- _SUPPLIED MATERIAL_
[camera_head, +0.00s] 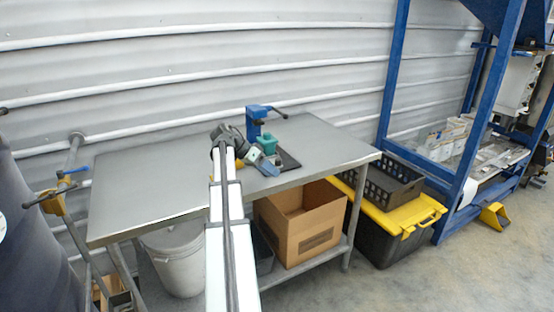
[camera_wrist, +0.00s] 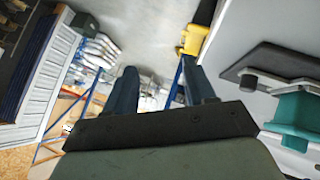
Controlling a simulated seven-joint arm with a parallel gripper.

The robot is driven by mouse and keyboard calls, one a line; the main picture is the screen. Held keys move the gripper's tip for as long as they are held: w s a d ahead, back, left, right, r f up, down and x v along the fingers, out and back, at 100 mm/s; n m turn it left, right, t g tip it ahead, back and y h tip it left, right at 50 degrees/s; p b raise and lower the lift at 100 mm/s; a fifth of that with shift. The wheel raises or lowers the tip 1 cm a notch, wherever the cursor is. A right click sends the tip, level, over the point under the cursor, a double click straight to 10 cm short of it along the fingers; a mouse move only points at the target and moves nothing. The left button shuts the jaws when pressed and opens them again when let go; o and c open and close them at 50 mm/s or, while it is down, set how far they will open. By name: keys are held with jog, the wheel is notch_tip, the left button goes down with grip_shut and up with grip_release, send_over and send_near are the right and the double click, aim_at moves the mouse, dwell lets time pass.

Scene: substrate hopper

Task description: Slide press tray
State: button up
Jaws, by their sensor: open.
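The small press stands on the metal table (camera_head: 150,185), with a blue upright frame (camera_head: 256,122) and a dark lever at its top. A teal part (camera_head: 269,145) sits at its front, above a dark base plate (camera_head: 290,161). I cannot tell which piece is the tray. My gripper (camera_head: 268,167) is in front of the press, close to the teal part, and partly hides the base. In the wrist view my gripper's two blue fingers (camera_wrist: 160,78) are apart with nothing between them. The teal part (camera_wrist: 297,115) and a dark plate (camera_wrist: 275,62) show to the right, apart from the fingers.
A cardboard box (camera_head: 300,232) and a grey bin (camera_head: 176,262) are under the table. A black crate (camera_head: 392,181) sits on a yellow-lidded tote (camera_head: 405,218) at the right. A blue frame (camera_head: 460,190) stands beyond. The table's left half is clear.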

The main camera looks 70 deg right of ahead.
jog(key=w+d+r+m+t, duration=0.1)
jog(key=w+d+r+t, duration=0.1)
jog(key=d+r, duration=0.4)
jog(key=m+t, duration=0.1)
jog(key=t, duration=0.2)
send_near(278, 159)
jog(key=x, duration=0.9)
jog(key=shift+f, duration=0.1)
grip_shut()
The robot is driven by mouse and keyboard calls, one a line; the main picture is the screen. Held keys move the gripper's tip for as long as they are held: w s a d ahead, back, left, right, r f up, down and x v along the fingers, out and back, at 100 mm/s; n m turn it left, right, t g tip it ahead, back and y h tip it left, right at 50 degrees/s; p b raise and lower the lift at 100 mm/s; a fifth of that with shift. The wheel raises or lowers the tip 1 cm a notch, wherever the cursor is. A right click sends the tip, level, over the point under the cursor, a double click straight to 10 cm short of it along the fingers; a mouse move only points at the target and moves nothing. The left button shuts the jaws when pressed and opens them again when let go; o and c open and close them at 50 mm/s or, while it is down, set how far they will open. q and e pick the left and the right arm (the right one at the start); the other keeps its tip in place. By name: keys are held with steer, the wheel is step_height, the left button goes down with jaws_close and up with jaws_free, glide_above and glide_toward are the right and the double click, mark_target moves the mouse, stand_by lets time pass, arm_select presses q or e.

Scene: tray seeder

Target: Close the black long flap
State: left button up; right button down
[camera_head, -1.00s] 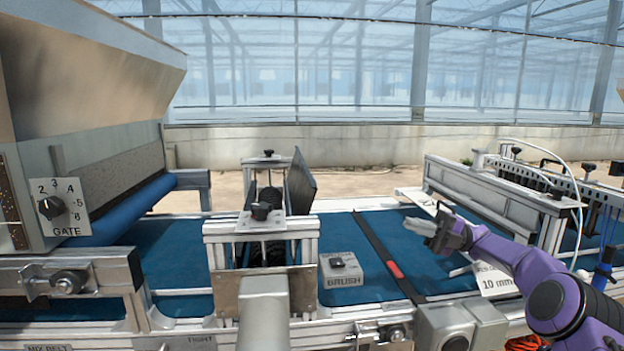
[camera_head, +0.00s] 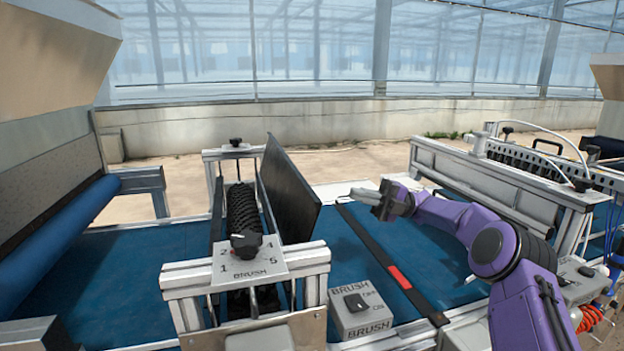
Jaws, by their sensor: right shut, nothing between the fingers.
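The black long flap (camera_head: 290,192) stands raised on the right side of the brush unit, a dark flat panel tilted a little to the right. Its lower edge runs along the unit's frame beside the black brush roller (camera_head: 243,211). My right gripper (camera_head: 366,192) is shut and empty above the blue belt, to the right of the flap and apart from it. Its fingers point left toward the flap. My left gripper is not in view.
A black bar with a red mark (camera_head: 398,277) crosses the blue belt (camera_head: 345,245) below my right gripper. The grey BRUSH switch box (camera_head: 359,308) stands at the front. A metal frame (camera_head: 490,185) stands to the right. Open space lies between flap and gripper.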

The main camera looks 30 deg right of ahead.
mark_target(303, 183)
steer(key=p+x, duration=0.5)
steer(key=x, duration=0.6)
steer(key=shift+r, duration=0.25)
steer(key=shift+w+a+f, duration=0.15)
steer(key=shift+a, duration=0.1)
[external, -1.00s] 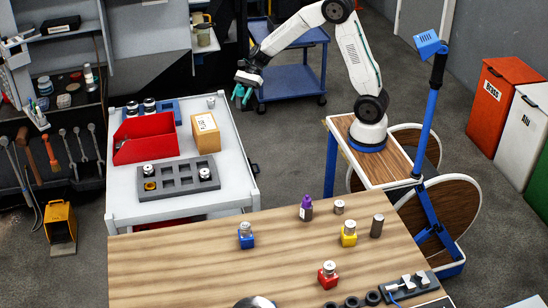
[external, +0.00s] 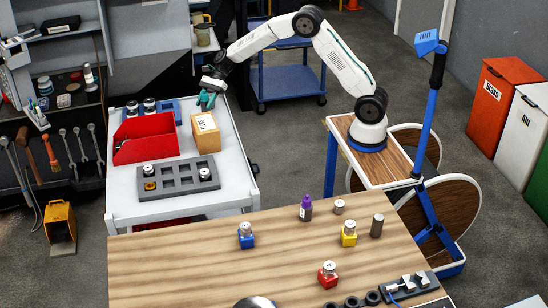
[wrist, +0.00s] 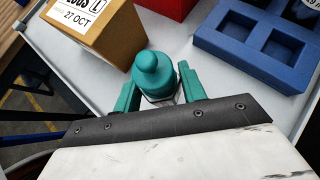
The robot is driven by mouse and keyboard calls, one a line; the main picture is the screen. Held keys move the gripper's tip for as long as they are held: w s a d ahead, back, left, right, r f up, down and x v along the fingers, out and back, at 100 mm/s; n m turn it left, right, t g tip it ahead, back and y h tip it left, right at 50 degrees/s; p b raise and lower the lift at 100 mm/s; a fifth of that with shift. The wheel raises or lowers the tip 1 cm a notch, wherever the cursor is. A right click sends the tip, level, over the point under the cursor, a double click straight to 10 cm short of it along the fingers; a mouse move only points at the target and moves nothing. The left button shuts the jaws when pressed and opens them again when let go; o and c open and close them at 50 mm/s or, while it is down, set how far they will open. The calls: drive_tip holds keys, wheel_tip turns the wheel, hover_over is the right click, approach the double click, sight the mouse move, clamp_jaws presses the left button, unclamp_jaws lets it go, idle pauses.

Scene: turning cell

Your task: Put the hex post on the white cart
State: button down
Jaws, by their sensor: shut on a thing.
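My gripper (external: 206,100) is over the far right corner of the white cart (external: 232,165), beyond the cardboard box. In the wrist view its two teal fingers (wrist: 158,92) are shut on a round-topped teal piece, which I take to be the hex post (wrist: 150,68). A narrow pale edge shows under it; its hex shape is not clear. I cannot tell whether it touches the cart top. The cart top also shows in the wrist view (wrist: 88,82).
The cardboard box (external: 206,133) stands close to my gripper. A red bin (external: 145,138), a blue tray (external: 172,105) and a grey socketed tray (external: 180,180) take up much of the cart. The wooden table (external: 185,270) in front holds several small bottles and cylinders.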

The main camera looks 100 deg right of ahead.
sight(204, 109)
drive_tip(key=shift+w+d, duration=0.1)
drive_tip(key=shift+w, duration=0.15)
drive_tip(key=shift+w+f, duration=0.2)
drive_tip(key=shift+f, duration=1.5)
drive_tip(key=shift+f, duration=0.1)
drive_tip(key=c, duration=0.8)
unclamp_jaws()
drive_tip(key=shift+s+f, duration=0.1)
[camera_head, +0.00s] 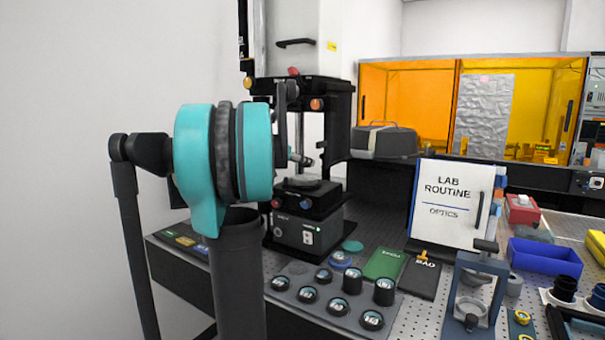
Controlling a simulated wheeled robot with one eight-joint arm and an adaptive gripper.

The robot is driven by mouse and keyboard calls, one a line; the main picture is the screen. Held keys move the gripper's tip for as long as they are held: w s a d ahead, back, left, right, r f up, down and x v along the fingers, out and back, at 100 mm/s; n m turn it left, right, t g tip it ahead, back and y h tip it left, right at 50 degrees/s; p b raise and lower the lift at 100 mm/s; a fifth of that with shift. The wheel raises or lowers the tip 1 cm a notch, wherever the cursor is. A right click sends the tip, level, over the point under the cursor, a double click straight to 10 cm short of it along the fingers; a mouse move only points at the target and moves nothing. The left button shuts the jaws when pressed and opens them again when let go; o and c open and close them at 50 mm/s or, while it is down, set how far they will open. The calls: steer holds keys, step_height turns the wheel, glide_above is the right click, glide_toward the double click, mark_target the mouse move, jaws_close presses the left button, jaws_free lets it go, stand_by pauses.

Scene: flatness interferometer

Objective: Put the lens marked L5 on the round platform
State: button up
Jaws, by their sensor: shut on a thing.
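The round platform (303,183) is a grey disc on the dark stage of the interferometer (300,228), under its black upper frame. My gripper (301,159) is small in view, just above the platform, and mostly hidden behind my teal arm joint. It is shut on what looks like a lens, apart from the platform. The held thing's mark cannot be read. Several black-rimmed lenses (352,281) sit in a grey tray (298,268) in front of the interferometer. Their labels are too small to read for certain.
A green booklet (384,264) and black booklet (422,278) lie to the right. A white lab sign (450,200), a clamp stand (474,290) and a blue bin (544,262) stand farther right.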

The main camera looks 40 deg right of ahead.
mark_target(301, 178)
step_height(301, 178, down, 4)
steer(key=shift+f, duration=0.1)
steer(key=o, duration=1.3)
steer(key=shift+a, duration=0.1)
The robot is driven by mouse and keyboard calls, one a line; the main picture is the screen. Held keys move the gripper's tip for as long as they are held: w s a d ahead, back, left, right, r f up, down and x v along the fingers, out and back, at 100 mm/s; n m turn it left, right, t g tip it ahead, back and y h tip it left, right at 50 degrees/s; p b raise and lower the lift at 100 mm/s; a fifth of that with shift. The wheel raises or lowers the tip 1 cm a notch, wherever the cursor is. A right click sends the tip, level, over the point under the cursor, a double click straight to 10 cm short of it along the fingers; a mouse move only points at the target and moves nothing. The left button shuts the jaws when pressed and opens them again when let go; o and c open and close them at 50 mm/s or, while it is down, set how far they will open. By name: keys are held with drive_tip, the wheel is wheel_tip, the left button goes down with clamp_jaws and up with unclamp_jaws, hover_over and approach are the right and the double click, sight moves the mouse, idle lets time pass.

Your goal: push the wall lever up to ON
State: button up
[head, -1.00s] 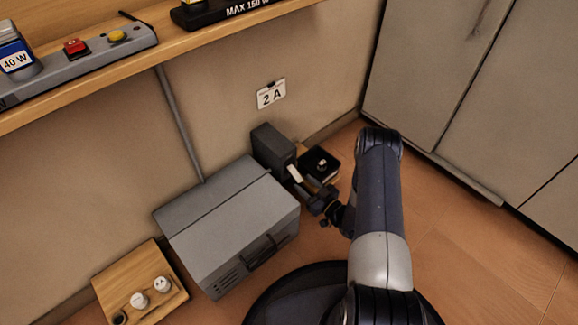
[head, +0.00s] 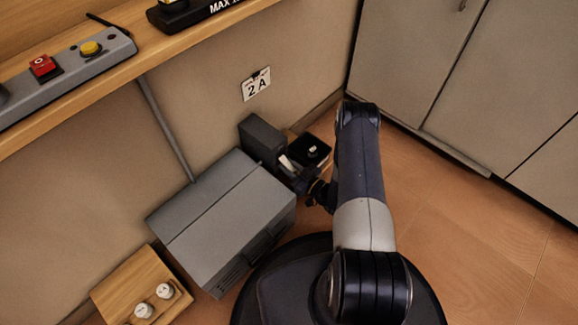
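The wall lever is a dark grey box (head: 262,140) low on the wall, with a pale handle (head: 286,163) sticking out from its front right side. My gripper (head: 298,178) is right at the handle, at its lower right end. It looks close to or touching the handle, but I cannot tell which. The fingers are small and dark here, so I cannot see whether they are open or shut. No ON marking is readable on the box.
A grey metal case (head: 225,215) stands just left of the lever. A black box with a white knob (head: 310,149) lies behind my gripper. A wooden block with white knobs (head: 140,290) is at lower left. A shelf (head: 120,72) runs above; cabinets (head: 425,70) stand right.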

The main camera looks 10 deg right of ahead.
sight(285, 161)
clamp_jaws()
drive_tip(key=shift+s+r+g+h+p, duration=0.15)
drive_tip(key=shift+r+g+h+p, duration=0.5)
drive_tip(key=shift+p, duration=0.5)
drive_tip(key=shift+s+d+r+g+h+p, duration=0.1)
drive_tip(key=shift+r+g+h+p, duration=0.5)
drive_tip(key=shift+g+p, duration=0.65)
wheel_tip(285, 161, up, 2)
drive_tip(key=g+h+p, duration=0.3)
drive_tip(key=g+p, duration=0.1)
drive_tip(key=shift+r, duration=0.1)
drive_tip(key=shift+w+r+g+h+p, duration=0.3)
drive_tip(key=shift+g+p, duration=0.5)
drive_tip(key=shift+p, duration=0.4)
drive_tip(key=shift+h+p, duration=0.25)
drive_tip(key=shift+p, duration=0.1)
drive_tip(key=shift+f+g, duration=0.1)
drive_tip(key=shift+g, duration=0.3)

- _DIRECTION_
Repeat the records above exactly, from the first line through the line containing "Controlling a simulated seven-joint", and leave out the pictures.

- _EXPECTED OUTPUT_
[camera_head, +0.00s] 
[camera_wrist, +0.00s] 
Controlling a simulated seven-joint arm with a parallel gripper.

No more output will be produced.